*What you need to do*
Only the lines from the one containing "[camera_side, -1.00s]" through the one containing "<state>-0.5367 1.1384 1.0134" should be output, both ends included and exactly as they appear, minus any pictures.

*Entries*
■ ■ ■ ■ ■ ■ ■
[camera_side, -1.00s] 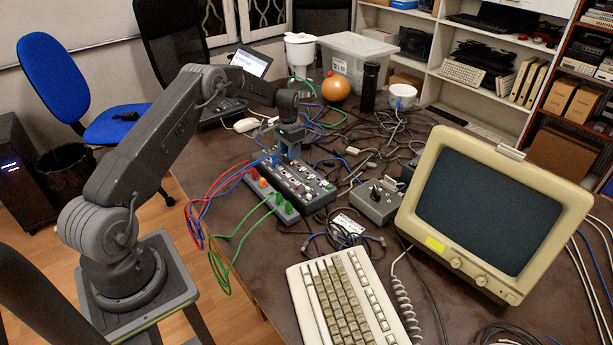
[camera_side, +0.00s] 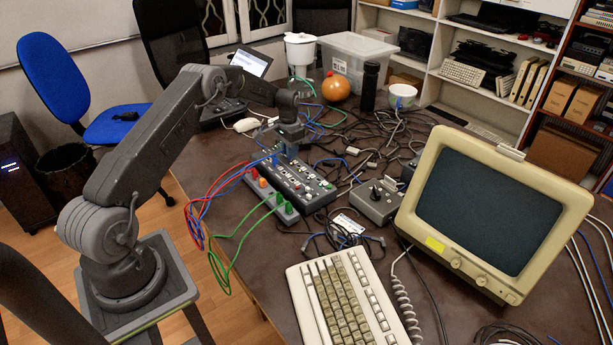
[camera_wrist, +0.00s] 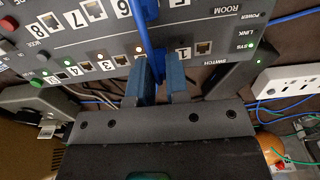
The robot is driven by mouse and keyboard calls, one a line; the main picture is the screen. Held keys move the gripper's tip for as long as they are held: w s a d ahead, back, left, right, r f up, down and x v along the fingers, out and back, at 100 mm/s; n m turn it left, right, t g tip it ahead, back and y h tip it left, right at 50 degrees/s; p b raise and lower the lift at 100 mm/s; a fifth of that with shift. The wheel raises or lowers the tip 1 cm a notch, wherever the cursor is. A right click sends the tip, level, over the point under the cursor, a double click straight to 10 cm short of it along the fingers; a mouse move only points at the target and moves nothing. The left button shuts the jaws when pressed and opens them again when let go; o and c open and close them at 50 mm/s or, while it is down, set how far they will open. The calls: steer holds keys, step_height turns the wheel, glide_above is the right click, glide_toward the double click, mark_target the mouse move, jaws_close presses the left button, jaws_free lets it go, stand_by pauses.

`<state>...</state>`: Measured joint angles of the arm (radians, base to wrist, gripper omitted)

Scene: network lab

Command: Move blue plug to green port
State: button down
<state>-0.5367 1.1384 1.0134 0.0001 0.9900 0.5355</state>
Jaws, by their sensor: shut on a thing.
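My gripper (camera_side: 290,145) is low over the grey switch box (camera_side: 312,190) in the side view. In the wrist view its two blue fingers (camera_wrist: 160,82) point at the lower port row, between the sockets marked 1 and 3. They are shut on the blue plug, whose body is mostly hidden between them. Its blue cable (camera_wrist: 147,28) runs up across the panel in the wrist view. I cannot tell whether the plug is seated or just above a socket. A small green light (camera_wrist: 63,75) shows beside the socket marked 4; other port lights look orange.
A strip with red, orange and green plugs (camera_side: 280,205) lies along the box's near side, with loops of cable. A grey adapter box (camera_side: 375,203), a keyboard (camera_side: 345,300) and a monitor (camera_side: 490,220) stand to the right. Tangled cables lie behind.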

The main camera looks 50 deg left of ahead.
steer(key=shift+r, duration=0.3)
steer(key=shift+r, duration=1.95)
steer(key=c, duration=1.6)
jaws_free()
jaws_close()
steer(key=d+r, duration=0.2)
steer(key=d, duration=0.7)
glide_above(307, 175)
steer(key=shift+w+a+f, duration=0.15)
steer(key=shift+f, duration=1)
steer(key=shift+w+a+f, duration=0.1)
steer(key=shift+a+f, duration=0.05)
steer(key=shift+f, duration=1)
■ ■ ■ ■ ■ ■ ■
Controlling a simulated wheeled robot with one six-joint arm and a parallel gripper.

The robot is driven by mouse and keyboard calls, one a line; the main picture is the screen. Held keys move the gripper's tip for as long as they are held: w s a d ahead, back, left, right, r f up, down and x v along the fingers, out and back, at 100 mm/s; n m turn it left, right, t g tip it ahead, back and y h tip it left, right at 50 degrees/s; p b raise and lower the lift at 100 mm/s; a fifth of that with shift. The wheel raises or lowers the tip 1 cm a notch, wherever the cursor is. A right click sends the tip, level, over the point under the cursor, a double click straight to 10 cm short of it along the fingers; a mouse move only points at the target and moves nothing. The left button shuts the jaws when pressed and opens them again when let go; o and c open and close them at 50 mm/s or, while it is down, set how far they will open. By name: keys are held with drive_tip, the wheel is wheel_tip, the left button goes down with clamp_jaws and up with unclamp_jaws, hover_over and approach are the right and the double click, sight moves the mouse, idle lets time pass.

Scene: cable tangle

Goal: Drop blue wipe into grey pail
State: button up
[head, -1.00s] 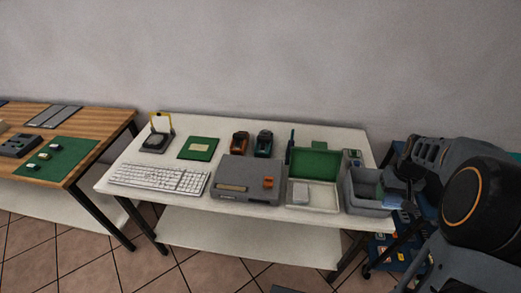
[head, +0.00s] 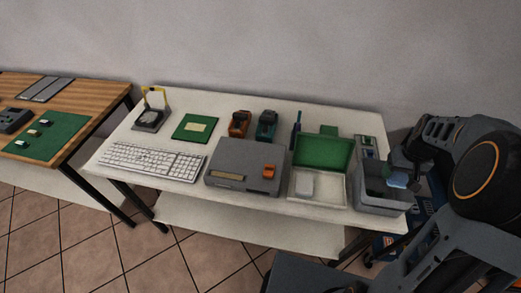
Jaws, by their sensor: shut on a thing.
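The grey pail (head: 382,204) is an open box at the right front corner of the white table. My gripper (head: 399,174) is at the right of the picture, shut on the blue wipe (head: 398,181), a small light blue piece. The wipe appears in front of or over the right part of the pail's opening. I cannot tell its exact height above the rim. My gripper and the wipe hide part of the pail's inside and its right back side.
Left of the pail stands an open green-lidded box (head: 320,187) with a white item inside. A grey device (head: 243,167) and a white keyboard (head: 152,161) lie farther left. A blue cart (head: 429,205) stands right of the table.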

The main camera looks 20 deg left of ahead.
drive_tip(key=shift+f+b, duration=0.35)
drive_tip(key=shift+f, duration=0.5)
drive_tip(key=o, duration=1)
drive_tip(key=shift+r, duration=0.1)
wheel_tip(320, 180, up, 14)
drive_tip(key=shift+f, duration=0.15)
■ ■ ■ ■ ■ ■ ■
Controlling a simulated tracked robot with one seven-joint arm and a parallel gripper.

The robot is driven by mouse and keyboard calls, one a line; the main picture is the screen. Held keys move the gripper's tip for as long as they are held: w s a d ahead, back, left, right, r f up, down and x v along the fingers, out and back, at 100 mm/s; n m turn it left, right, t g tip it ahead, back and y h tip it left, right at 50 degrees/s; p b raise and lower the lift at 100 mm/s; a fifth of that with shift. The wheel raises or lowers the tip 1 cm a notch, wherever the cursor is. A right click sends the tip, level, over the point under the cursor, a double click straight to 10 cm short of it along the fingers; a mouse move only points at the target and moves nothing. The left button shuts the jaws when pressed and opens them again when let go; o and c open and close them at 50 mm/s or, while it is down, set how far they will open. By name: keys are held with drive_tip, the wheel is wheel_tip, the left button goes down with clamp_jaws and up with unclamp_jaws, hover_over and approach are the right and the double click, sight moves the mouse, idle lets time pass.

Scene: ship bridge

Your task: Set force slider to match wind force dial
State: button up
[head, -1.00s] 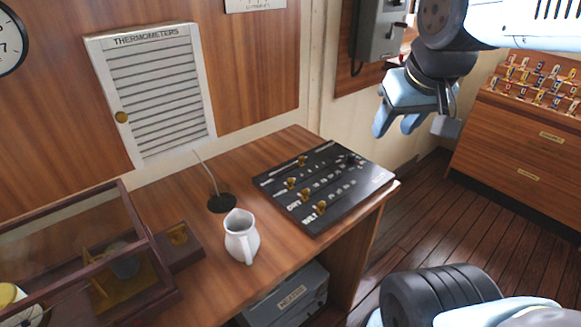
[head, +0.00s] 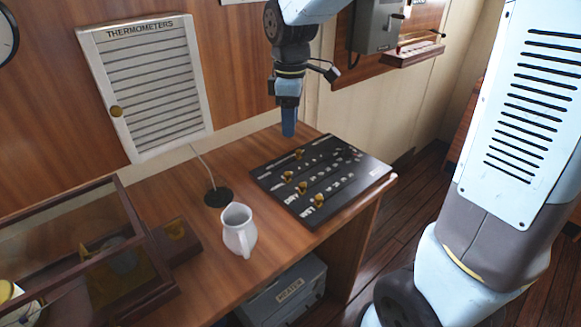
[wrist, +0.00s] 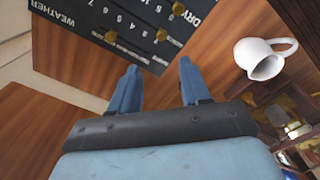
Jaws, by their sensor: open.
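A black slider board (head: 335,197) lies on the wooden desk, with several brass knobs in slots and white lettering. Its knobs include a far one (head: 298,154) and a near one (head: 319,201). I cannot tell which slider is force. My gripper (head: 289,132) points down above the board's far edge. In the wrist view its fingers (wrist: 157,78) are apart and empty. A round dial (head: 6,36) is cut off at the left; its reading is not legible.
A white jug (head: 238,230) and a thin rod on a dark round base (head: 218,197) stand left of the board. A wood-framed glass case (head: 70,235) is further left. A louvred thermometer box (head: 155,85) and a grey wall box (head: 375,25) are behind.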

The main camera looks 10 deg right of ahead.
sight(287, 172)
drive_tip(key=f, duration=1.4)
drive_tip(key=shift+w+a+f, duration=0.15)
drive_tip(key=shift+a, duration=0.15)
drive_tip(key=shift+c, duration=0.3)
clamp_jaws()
■ ■ ■ ■ ■ ■ ■
*The answer*
[camera_side, -1.00s] 
[camera_side, +0.00s] 
[camera_wrist, +0.00s] 
The robot is driven by mouse and keyboard calls, one a line; the main picture is the screen. Held keys move the gripper's tip for as long as they are held: w s a d ahead, back, left, right, r f up, down and x v along the fingers, out and back, at 100 mm/s; n m turn it left, right, t g tip it ahead, back and y h tip it left, right at 50 degrees/s; p b raise and lower the lift at 100 mm/s; a fifth of that with shift. The wheel raises or lowers the tip 1 cm a notch, wherever the cursor is. A right click sends the tip, level, over the point under the cursor, a double click straight to 10 cm short of it along the fingers; a mouse move only points at the target and moves nothing. The left button shuts the jaws when pressed and opens them again when let go; o and c open and close them at 50 mm/s or, while it is down, set how far they will open. The calls: steer holds keys, step_height turns the wheel, glide_above is the right click, glide_toward the double click, mark_target the mouse move, jaws_close presses the left button, jaws_free lets it go, stand_by pauses.

`<state>...</state>`: Measured joint angles of the arm (radians, base to wrist, gripper omitted)

Scene: network lab

Command: Move blue plug to green port
State: button down
<state>-0.5367 1.1384 1.0134 0.0001 0.9900 0.5355</state>

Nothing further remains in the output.